▶ Problem to solve
From the records below, transcribe only the lines running from the one with "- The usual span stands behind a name" through the one with "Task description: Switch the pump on". Keep both of those end lines.

▶ Records to use
[Start]
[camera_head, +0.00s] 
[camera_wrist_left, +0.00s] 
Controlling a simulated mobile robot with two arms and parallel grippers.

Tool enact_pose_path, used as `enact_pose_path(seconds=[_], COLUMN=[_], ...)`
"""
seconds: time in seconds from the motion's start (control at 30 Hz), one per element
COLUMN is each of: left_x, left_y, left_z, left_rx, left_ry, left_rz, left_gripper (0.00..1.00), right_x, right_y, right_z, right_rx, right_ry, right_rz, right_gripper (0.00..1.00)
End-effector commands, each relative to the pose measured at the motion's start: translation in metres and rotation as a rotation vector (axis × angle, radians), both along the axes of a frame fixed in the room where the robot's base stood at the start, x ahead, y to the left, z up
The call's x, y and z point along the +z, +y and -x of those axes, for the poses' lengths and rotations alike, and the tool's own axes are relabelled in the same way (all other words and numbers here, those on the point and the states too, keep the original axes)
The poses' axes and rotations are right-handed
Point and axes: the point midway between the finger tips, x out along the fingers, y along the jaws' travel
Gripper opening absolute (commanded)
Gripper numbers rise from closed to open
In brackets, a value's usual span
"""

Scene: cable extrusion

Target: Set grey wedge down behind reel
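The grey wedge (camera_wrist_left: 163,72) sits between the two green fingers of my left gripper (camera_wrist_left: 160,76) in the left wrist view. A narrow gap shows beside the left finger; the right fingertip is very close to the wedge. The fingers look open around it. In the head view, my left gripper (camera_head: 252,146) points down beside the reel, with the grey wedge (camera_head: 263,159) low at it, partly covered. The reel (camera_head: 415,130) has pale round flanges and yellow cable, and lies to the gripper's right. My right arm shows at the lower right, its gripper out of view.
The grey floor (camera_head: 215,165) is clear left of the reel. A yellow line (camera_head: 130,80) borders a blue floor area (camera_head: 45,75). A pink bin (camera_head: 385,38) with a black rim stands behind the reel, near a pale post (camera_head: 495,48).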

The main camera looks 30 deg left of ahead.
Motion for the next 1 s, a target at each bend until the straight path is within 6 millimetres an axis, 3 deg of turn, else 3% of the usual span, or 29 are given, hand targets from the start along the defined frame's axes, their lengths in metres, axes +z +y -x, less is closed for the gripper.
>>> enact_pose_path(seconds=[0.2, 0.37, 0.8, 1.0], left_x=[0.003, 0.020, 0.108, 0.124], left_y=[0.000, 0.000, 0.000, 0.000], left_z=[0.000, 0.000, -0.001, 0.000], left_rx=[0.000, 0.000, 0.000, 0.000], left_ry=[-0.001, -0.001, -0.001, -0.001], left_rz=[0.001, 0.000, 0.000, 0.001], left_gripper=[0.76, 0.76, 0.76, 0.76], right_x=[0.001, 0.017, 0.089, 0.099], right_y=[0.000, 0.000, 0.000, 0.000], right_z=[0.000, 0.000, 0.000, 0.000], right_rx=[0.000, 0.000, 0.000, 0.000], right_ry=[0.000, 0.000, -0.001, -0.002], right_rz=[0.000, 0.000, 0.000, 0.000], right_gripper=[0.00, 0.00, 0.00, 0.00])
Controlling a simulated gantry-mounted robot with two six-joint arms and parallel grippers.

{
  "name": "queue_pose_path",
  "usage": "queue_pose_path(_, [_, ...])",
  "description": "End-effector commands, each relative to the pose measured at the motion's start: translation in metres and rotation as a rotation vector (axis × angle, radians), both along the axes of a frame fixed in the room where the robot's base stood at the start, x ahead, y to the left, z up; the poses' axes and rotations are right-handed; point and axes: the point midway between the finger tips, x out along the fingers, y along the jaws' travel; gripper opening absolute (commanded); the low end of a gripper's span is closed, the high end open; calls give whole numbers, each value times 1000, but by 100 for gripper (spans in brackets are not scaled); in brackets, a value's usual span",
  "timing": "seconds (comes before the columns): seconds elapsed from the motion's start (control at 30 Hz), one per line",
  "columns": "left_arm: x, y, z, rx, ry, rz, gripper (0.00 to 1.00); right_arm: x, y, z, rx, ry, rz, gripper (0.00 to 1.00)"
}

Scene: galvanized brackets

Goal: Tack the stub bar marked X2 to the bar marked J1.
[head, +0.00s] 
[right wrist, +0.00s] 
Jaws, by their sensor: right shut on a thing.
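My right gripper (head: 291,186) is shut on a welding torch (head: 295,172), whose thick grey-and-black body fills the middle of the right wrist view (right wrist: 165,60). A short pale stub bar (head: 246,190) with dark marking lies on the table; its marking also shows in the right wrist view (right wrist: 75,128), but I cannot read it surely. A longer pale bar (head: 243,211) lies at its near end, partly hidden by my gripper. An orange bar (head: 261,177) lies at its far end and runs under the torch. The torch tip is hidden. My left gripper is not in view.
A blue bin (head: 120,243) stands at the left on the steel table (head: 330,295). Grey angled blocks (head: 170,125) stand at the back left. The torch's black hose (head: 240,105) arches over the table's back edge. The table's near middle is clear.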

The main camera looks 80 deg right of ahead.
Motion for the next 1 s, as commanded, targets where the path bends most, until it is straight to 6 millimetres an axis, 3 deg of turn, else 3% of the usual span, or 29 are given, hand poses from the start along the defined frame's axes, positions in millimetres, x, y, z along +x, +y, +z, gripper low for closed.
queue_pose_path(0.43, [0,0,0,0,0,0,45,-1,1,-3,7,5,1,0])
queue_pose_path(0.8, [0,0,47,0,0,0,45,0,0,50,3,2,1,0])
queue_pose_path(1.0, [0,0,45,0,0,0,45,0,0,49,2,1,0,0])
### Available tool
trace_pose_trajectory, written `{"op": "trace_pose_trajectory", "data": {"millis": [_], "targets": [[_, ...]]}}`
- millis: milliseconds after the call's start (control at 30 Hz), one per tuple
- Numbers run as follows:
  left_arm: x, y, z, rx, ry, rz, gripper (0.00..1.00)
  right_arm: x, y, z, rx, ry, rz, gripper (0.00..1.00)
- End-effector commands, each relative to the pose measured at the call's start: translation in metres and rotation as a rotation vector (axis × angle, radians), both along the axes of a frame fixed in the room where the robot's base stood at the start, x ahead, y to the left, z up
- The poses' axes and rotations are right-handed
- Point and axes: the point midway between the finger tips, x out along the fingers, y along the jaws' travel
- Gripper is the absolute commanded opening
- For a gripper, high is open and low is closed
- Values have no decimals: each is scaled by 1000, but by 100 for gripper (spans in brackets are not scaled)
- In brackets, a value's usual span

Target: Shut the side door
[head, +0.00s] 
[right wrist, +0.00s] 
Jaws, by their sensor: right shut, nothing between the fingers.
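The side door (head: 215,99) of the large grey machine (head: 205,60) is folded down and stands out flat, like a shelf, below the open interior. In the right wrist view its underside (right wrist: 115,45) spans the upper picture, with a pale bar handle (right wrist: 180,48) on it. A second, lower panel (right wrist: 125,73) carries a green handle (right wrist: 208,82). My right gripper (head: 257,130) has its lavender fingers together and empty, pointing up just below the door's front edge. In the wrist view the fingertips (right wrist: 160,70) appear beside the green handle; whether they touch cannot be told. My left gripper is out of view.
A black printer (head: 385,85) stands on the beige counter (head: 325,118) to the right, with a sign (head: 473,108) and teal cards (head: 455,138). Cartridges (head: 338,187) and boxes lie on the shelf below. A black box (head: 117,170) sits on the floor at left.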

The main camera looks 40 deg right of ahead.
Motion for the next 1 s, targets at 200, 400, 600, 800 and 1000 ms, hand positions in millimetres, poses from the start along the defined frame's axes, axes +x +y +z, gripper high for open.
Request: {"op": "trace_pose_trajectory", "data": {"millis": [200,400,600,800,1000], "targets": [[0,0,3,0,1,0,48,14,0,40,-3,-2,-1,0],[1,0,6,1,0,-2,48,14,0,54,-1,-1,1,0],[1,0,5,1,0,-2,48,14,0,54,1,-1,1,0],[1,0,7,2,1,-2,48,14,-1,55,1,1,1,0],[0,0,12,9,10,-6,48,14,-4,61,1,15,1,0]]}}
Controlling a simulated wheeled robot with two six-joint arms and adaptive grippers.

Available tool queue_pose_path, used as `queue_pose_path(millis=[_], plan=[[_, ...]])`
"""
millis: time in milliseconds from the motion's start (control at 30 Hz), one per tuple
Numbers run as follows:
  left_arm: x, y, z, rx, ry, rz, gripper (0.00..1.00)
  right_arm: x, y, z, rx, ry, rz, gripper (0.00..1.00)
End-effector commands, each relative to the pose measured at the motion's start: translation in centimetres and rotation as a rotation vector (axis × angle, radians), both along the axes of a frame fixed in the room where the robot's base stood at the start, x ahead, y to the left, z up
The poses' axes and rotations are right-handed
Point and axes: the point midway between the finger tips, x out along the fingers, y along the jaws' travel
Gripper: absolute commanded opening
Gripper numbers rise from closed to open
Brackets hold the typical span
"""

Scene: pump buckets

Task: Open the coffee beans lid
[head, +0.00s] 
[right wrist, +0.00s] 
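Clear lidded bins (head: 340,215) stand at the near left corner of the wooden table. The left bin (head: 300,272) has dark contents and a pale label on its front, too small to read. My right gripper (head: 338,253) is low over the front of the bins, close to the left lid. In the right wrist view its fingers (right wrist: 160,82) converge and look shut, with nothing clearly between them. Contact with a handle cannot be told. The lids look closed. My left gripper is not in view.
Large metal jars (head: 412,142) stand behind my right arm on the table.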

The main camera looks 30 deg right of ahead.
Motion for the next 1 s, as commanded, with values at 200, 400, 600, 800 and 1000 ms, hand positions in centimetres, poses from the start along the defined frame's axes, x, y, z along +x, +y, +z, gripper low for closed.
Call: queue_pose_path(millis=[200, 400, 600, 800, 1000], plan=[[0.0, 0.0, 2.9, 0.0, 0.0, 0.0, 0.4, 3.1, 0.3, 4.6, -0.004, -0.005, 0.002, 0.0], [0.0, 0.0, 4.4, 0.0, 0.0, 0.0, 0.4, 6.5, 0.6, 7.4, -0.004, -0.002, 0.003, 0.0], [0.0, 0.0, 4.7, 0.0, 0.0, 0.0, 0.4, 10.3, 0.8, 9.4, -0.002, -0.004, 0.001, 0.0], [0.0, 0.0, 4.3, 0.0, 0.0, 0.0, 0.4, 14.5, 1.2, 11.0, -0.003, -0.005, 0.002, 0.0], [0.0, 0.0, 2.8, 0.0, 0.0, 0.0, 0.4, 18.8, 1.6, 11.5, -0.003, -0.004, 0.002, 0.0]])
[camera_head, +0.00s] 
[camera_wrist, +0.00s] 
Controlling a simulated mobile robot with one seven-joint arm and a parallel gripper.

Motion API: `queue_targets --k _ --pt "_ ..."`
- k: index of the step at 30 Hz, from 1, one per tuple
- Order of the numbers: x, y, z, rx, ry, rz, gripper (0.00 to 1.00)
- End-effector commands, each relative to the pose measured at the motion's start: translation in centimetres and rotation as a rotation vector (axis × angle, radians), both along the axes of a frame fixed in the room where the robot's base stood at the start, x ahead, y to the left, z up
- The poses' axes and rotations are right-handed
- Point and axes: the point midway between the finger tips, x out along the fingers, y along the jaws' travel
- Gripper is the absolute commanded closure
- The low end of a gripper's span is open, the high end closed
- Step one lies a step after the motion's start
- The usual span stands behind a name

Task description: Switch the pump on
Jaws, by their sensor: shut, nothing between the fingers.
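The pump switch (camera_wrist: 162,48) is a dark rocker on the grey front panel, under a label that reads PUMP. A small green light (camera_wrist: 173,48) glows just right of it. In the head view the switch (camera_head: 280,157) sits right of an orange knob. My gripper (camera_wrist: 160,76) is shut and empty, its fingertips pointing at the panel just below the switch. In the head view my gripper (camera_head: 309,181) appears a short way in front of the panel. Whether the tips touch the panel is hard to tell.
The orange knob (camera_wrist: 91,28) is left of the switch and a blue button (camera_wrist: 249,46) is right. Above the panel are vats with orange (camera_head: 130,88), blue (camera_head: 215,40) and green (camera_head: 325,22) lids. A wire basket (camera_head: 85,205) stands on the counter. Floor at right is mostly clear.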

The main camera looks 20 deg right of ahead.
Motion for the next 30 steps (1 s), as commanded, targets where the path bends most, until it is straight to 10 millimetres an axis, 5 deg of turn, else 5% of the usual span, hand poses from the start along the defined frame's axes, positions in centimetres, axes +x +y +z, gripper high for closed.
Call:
[End]
▶ Reply
- The usual span stands behind a name

Task description: Switch the pump on

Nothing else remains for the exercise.